O Governo do PS anda a anunciar investimentos no setor, mas a oferta de camas para estudantes do ensino superior a preços controlados estagnou há muito tempo. As Instituições de Ensino Superior, subfinanciadas, esperam que alguém faça alguma coisa. Mas há exceções: umas investem por contra própria (e bem!), outras dão-se ao luxo de alienar património no centro das cidades. A responsabilidade social é mais uma matéria para o marketing trabalhar do que outra coisa, infelizmente. As autarquias, que reclamam sempre mais transferência de poderes do Estado Central para si, no que toca à habitação, assobiam para o lado e participam alegremente no circo da especulação imobiliária.

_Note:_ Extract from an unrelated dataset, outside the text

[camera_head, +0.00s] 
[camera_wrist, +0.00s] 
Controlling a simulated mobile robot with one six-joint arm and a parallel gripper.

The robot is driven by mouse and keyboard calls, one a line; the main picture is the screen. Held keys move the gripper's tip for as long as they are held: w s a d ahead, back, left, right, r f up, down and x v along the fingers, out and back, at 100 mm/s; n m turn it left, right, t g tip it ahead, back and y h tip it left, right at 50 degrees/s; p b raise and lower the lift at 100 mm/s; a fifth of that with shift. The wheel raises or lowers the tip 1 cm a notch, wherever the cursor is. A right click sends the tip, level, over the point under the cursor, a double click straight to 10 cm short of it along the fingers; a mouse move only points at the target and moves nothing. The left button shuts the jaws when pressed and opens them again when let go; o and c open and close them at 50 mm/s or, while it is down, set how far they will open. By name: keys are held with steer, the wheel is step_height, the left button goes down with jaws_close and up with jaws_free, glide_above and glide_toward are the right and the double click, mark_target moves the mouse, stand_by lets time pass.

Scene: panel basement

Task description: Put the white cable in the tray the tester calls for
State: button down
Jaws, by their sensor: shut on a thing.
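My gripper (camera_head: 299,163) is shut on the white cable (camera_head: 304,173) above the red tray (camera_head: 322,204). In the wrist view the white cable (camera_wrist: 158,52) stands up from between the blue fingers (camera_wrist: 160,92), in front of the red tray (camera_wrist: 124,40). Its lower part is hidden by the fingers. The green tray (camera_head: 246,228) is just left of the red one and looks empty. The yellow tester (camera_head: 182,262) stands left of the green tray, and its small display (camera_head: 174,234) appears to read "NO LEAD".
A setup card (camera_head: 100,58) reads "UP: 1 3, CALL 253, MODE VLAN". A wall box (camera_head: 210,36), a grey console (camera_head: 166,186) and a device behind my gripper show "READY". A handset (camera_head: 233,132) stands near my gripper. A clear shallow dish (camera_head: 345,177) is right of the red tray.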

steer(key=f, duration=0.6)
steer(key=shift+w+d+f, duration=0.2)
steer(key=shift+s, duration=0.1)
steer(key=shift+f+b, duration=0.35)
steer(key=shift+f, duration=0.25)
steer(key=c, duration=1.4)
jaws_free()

Este artigo é um agradecimento à Senhora Ministra do Ensino Superior e da Ciência, Dr.ª Elvira Fortunato, ao Senhor Presidente da Câmara Municipal de Lisboa, Dr. Carlos Moedas, a toda a equipa executiva do Governo de maioria absoluta do Partido Socialista, liderado pelo Senhor Primeiro Ministro Dr. António Costa. O esforço que tem sido feito para resolver o problema do alojamento estudantil é de uma grandeza sem precedentes. E quando as coisas são bem feitas, só nos fica bem aplaudir. Parabéns a todos os envolvidos.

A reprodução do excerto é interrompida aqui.